# [Description of the task]
Write out the whole listing word for word.
═════ Information shown
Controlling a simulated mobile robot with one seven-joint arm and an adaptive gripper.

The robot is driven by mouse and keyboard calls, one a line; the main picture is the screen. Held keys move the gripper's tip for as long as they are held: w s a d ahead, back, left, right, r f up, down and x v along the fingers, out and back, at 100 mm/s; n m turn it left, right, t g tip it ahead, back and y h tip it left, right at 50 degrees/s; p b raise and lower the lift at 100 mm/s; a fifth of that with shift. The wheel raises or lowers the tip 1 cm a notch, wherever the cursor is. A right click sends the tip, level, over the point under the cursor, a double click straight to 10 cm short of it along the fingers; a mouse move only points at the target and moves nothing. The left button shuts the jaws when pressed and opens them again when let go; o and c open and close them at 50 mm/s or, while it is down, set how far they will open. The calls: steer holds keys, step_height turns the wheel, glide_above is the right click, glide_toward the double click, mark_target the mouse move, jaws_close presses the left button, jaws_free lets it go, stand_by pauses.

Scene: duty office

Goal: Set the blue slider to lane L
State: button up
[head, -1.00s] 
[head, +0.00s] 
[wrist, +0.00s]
══════════
# [Written solution]
Controlling a simulated mobile robot with one seven-joint arm and an adaptive gripper.

The robot is driven by mouse and keyboard calls, one a line; the main picture is the screen. Held keys move the gripper's tip for as long as they are held: w s a d ahead, back, left, right, r f up, down and x v along the fingers, out and back, at 100 mm/s; n m turn it left, right, t g tip it ahead, back and y h tip it left, right at 50 degrees/s; p b raise and lower the lift at 100 mm/s; a fifth of that with shift. The wheel raises or lowers the tip 1 cm a notch, wherever the cursor is. A right click sends the tip, level, over the point under the cursor, a double click straight to 10 cm short of it along the fingers; a mouse move only points at the target and moves nothing. The left button shuts the jaws when pressed and opens them again when let go; o and c open and close them at 50 mm/s or, while it is down, set how far they will open. The calls: steer holds keys, step_height turns the wheel, glide_above is the right click, glide_toward the double click, mark_target the mouse move, jaws_close presses the left button, jaws_free lets it go, stand_by pauses.

Scene: duty office

Goal: Set the blue slider to lane L
State: button up
[head, -1.00s] 
[head, +0.00s] 
[wrist, +0.00s]

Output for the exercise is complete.